━━ INFORMATION SHOWN

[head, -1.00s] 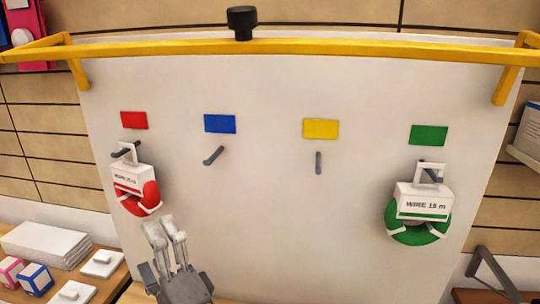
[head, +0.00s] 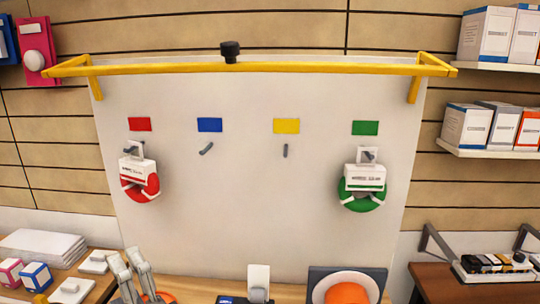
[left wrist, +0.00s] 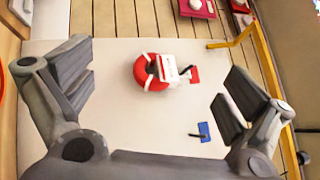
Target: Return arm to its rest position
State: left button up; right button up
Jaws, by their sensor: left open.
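My left gripper (head: 129,269) is at the lower left of the head view, below the board and in front of the table. In the left wrist view its two fingers (left wrist: 155,98) are wide apart with nothing between them. A red wire coil (head: 140,187) with a white tag hangs on the hook under the red label. It also shows in the left wrist view (left wrist: 150,72), apart from the fingers. A green wire coil (head: 362,192) hangs under the green label (head: 365,128). My right gripper is not in view.
The white board (head: 250,220) has a yellow rail (head: 330,69) along its top. The blue-label hook (head: 206,148) and yellow-label hook (head: 285,151) are empty. Boxes and a towel stack (head: 42,246) lie at left. Shelves (head: 490,152) with boxes are at right. An orange round item (head: 346,292) is at bottom.

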━━━━

**WHAT IS NEEDED:** From the line holding "Target: Return arm to its rest position" through the last line above, reproduce each line exactly and add nothing.

**RESULT FOR THIS TASK:**
Target: Return arm to its rest position
State: left button up; right button up
Jaws, by their sensor: left open.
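My left gripper (head: 129,269) is at the lower left of the head view, below the board and in front of the table. In the left wrist view its two fingers (left wrist: 155,98) are wide apart with nothing between them. A red wire coil (head: 140,187) with a white tag hangs on the hook under the red label. It also shows in the left wrist view (left wrist: 150,72), apart from the fingers. A green wire coil (head: 362,192) hangs under the green label (head: 365,128). My right gripper is not in view.
The white board (head: 250,220) has a yellow rail (head: 330,69) along its top. The blue-label hook (head: 206,148) and yellow-label hook (head: 285,151) are empty. Boxes and a towel stack (head: 42,246) lie at left. Shelves (head: 490,152) with boxes are at right. An orange round item (head: 346,292) is at bottom.

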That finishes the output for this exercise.